Quote verbatim the span of lines that begins the listing below and closes with the line containing "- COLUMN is".
_ _ _ _ _ _ _
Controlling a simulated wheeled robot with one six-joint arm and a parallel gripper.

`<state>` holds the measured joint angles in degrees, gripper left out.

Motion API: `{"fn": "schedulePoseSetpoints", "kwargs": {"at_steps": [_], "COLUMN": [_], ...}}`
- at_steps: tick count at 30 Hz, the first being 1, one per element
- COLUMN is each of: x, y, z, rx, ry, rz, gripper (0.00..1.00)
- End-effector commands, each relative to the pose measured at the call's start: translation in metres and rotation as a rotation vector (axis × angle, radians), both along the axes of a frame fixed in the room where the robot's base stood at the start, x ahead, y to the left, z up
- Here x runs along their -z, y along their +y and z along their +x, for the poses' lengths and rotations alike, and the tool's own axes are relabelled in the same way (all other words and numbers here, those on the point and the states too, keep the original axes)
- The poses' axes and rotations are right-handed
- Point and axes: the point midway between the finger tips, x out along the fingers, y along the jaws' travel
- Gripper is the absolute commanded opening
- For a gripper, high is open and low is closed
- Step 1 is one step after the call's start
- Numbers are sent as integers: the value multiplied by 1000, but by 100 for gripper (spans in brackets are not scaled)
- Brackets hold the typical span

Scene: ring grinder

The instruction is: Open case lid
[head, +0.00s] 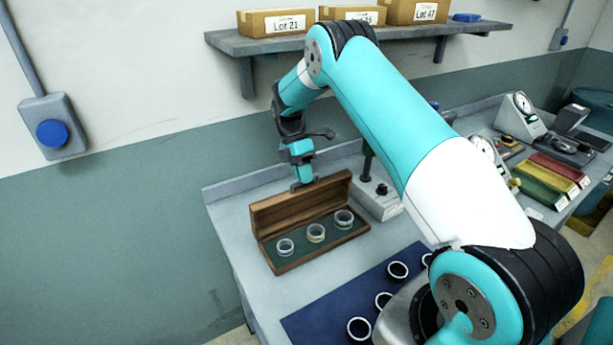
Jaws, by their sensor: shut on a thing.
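A wooden case (292,262) stands on the workbench with its lid (285,209) raised at the back. Three rings sit on its green lining: a left ring (285,247), a middle ring (316,233) and a right ring (344,219). My gripper (297,186) points down at the upper edge of the raised lid, near its middle, and is shut on that edge. The fingertips are small in view and partly merge with the lid edge.
A blue mat (330,312) with several dark rings lies in front of the case. A grey device (378,198) stands close to the case's right. Gauges (521,112) and coloured trays (548,180) fill the right side. A shelf (265,45) with boxes hangs above. Bare bench lies left of the mat.

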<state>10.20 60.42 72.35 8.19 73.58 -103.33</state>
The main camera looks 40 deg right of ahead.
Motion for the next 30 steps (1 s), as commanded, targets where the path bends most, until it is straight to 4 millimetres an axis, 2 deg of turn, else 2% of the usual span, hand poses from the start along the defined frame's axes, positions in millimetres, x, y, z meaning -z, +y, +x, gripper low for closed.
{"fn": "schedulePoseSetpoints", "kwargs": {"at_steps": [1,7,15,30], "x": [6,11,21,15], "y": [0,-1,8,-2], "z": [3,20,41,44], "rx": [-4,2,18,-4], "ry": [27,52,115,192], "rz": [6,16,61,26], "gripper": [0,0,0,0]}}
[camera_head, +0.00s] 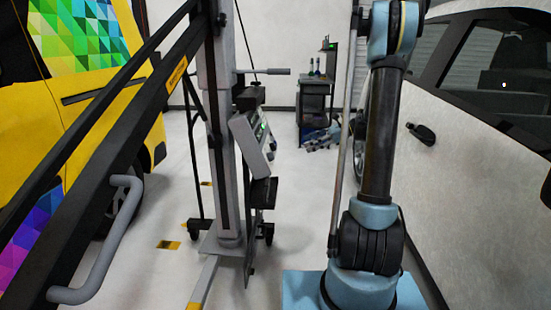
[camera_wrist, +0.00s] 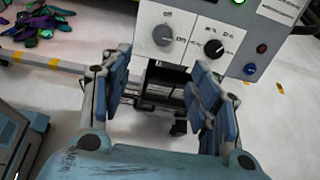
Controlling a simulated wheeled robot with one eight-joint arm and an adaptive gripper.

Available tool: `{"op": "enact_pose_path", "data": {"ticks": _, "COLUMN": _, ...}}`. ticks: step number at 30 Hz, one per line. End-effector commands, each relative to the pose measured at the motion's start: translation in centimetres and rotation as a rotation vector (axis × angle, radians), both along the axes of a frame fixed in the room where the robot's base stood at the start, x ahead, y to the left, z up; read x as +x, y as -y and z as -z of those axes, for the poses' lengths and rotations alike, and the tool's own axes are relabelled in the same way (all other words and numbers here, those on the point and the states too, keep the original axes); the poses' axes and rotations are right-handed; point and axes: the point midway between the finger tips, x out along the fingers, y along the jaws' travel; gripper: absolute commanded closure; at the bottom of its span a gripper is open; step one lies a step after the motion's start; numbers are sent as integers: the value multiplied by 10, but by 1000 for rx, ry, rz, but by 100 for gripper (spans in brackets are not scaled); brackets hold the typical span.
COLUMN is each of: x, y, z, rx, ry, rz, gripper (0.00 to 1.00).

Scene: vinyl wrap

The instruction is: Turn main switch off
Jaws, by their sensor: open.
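A light grey control panel (camera_wrist: 190,15) fills the top middle of the wrist view. It carries a grey rotary knob (camera_wrist: 163,35) on a white plate at left and a black rotary knob (camera_wrist: 213,47) on a white plate at right. Small print surrounds both knobs; I cannot tell for sure which is the main switch. My gripper (camera_wrist: 158,85) is open and empty, its two blue fingers spread below the panel, apart from the knobs. In the head view the control box (camera_head: 251,145) hangs on a grey column, its face mostly turned away; my gripper is not visible there.
The panel also has a blue button (camera_wrist: 262,48), a dark red button (camera_wrist: 249,69) and a green light (camera_wrist: 238,2). A yellow vehicle (camera_head: 85,95) stands at left, a white car (camera_head: 480,150) at right. A dark cart (camera_head: 314,100) stands behind. Floor between is mostly free.

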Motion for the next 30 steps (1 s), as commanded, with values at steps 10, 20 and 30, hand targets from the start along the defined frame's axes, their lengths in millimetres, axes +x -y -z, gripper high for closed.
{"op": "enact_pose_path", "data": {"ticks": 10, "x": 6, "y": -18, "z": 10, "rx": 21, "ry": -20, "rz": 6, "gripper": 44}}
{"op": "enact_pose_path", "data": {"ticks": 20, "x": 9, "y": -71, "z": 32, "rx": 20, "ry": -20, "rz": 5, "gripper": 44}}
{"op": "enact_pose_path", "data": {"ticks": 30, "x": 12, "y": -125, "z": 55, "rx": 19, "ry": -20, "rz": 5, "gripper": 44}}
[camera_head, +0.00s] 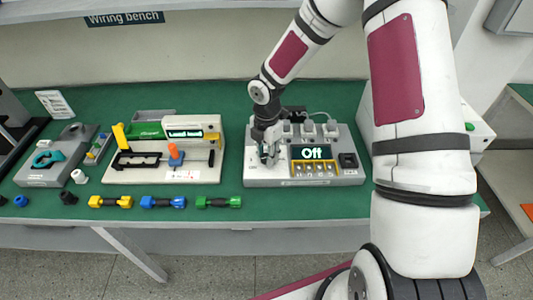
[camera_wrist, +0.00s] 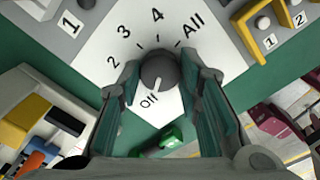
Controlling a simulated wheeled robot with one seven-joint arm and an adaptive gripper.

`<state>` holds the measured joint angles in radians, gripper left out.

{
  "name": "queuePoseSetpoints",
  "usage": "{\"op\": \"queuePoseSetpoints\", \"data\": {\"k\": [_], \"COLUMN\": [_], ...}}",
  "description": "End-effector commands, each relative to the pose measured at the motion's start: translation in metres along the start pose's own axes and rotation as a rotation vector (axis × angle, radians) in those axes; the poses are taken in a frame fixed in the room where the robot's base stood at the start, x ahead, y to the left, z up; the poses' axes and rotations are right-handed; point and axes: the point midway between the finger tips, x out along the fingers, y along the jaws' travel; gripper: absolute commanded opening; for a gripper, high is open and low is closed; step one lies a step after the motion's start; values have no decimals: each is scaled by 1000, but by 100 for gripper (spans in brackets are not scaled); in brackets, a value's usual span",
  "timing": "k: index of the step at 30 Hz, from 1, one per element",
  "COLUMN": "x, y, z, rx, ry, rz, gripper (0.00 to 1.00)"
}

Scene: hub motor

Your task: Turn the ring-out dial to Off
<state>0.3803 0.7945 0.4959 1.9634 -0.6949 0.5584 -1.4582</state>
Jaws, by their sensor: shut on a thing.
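The ring-out dial (camera_wrist: 158,68) is a dark round knob on a white plate marked Off, 1 to 4 and All. Its white pointer mark faces the word Off in the wrist view. My gripper (camera_wrist: 160,76) is shut on the dial, one finger on each side of it. In the head view my gripper (camera_head: 267,152) is over the left part of the grey tester box (camera_head: 300,180) and hides the dial.
Left of the tester stands a fixture with a small display (camera_head: 185,133) and an orange knob (camera_head: 176,154). Yellow, blue and green connectors (camera_head: 218,202) lie along the green bench's front edge. A grey tray with tools (camera_head: 55,160) is at the far left.

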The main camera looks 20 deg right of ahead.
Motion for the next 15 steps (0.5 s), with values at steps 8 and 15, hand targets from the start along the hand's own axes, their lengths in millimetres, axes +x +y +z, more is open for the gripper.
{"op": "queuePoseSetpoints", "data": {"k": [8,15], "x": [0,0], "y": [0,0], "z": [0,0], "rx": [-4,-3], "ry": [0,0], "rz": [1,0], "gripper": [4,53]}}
_ _ _ _ _ _ _
* **Written solution**
Controlling a simulated wheeled robot with one six-joint arm and a parallel gripper.

`<state>` holds the measured joint angles in degrees, gripper left out.

Motion API: `{"fn": "schedulePoseSetpoints", "kwargs": {"at_steps": [_], "COLUMN": [_], ...}}`
- at_steps: tick count at 30 Hz, the first being 1, one per element
- COLUMN is each of: x, y, z, rx, ry, rz, gripper (0.00..1.00)

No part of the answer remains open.